Earlier this week we wrote about the dysfunctional Congress’s inability to fulfill even its most basic obligations to pass appropriations bills and broadly supported bipartisan legislation, and used the extension of the Internet Tax Freedom Act (ITFA) as a prime example.

But there’s another glaring example: There is near universal agreement that the Electronic Communications Privacy Act (ECPA) fails the test of providing Fourth Amendment-level protections to Americans’ email and other electronic data.

The bill to fix ECPA has over 300 cosponsors and would pass today if brought to a vote.  But for three straight years it has languished, caught up in the flotsam and jetsam of Congress’s overall dysfunction.

Currently, ECPA properly requires the government to obtain a search warrant in order to access recent electronic communications, defined as 180 days old or less. But, in an unforgivable mistake, even for 30-year-old legislation, ECPA considers anything older than 180 days as fair game for government access and unworthy of basic Fourth Amendment protection.

Who would object to fixing such an obviously flawed law? The Securities and Exchange Commission (SEC), that’s who.

It turns out that the SEC is holding up ECPA reform in an attempt to parlay more agency power.
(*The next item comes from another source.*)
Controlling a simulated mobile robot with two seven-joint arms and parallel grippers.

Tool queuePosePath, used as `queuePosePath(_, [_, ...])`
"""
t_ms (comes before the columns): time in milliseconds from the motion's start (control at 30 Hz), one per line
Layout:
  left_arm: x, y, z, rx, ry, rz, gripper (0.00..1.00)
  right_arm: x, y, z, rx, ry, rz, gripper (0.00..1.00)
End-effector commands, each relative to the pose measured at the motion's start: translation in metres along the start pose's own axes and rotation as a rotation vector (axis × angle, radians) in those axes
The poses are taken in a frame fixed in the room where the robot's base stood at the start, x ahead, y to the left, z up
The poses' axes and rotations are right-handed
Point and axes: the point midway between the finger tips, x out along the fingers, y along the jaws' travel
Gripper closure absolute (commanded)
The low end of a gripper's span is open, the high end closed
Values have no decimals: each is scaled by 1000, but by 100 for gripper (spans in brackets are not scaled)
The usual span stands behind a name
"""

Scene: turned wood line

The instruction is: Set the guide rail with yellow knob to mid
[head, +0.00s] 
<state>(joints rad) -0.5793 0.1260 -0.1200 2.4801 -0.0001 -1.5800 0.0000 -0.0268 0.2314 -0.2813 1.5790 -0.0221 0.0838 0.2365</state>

It’s a power grab, pure and simple. The SEC wants a carve-out in any updated ECPA bill that would give the agency power to access your data without a warrant.
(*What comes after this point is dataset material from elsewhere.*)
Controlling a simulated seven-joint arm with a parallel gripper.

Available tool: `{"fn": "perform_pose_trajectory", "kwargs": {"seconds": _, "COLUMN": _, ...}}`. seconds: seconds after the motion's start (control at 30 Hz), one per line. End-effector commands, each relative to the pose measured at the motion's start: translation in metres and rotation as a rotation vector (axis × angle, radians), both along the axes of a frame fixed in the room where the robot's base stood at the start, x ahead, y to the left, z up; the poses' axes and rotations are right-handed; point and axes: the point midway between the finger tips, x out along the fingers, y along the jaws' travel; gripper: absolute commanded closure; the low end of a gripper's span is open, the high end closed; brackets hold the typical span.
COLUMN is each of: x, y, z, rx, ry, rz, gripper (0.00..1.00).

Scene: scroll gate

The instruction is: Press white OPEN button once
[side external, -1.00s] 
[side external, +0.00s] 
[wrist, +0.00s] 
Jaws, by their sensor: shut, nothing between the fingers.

During Tuesday’s long-awaited hearing on ECPA reform, Rep. James Sensenbrenner (R-WI) reminded the SEC witness that this is a power no civil agency has in any form today. There is, of course, no exception in the Fourth Amendment for civil government agencies. In fact, Rep. Ted Poe (R-TX) reminded the SEC that one of the purposes of ECPA reform, and indeed the purpose of the Fourth Amendment, is precisely to protect American citizens from their government. It would be completely counter to the Constitution to give government a carve-out from a provision designed to protect us from government.

And it’s not as if the SEC somehow lacks the power to investigate and bring charges against its targets.

Thankfully, it’s the job of agencies like the SEC to follow the law, not to make the law. So it’s time for Congress to repulse the SEC’s power grab, double down on the Fourth Amendment, and pass a robust ECPA update that gives our digital data the same protection as our “papers and effects.”

ECPA reform is strikingly bi-partisan. It puts IPI and EFF on the same page, for instance. It would be a shame to squander such rare comity.

Enhancing Americans’ constitutional privacy and freedom is a win-win for Congress, especially given the current zeitgeist in which Americans so distrust their government.  A strong ECPA update would send a message from a new speaker of the House that a new sheriff is in town, and things are going to be different.